“We need to jump out,” whispered Rebecca.
“I’m scared,” Saraya cried.
All around the trucks buzzed the motorbikes, each one carrying three militants. If they tried to jump, they would be seen.
“God help us,” prayed Rebecca.
But Saraya began to cry even harder. “You can’t. I won’t let you. You could get hurt. If you fall, you’ll die.”
“If I die, at least my family will have a body to cry over.” Rebecca prayed a second and a third time. Then she squeezed her friend’s hand and jumped over the side.
She landed on the ground and sprung to her feet. She dove under a tree and pressed her belly into the cold earth. After the next vehicle passed, she sought refuge under a large bush, and she waited for the last sound of the engines to die away and for the dust to settle. She waited, straining her ears for the sound of Saraya’s voice. Then she plunged blindly into the maze of acacias, dogonyaro, and baobabs where one could get lost even during the day. She ran hour after hour, without stopping for anything: not her bloody feet, nor the branches that scratched her face, nor hunger, nor thirst. She pushed her legs forward. Her heart sank like a stone: Saraya had let go of her hand.
At the first light of dawn, she saw an unmistakable sign that she was on the right track. On the horizon she could see the smoke rising from her school as it burned. When she arrived at the nearby village of Bawa, the people surrounded her: “Our girl!”
They took her back to the school in Chibok. All that remained were the blackened walls and gutted roofs, the twisted frames of bunk beds and the books, binders, and uniforms that lay scattered across the ground. The families of many students had gathered there looking for their loved ones. Many of them were in shock and in tears. Her father was among them; he cried as he embraced her.
“Where are the others?” everyone asked.
“They aren’t here anymore.” Rebecca sighed. “My friends aren’t here anymore.”
More than two hundred fathers, uncles, and brothers gathered on motorbikes, determined to follow the tire tracks left by the militants. They had collected twelve thousand naira, about forty-three dollars, to offer as ransom. They were armed with old rifles, swords, and amulets.
They followed a trail of hair bands caught in trees, shreds of blue-checkered fabric, and discarded shoes.

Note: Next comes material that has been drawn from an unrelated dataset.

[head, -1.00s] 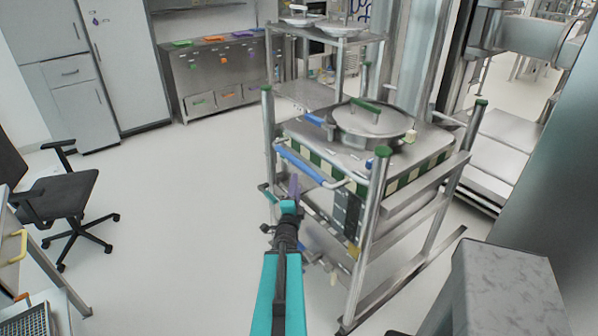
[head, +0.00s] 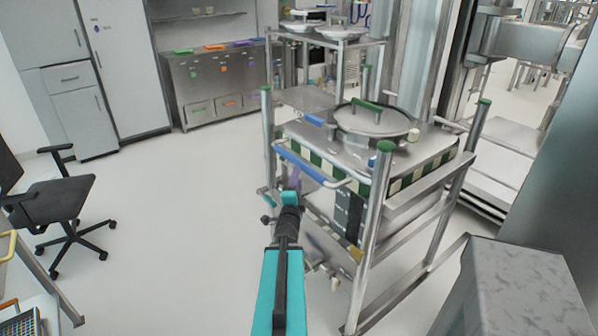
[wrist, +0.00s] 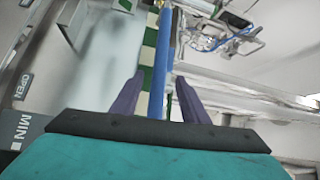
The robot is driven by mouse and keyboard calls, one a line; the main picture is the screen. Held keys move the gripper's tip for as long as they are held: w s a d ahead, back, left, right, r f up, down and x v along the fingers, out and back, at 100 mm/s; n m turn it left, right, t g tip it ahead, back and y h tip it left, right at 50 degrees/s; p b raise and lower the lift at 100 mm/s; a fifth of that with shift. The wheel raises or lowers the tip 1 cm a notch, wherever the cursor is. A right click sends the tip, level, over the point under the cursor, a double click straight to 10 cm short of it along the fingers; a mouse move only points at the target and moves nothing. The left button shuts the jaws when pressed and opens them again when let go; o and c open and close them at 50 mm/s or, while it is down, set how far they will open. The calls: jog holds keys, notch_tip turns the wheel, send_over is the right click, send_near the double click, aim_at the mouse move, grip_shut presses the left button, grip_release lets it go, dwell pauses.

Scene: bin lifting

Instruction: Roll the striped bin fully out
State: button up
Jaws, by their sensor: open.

They pressed forward into the Sambisa forest, zigzagging between the potholes. They arrived in a clearing where a few huts sat clustered. A group of women poked their heads out of the doorways.
“We’re coming from Chibok; our girls have been kidnapped.”

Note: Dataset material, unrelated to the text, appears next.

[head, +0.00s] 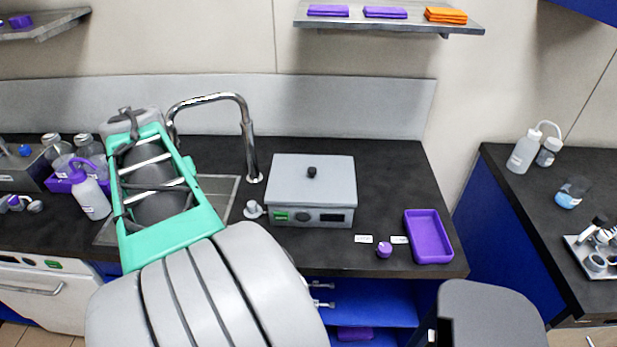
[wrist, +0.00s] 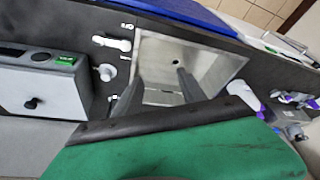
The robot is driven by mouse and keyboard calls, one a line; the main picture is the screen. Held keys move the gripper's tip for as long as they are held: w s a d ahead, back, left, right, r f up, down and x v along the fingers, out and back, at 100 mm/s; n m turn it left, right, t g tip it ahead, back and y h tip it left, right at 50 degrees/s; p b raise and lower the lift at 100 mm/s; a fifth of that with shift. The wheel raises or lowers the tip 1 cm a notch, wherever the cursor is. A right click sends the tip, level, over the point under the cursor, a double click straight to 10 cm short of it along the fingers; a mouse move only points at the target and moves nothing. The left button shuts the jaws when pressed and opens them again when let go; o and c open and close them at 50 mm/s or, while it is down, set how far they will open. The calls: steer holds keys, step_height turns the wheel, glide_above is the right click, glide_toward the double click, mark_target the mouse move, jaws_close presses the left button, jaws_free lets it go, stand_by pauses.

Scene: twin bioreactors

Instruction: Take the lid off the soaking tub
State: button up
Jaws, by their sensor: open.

The women said they had seen the trucks. “But we can’t go with you. The most that we can do is show you which way they went.”
They came to a stream and pushed their bikes across the small bridge. The whole forest was plunged into absolute silence. No tweeting of birds, no rustle of lizards. A shepherd stepped out from the bush with his goats. “Sure, I saw your girls. Keep going this way and you’ll find them.”
After a while they arrived at a fork in the road. There was another old shepherd there. He seemed surprised to see them. “Yes, this is the way. They made them get out of the trucks and they took them on foot into the heart of Sambisa. But if you go in there like this, with those meager weapons and without the help of soldiers, you’ll be killed together with your daughters. Turn around, wait for reinforcements. I’ve never seen anyone other than the men from Boko Haram go into this part of the forest and come back alive.”
Evening fell. There were fifteen men left. They thought of their wives who would become widows, and their sons and daughters who would become orphans. They cried like children as they turned their bikes toward Chibok.
From deep in the forest came the echo of machine guns. The militants were training. Their daughters were so close.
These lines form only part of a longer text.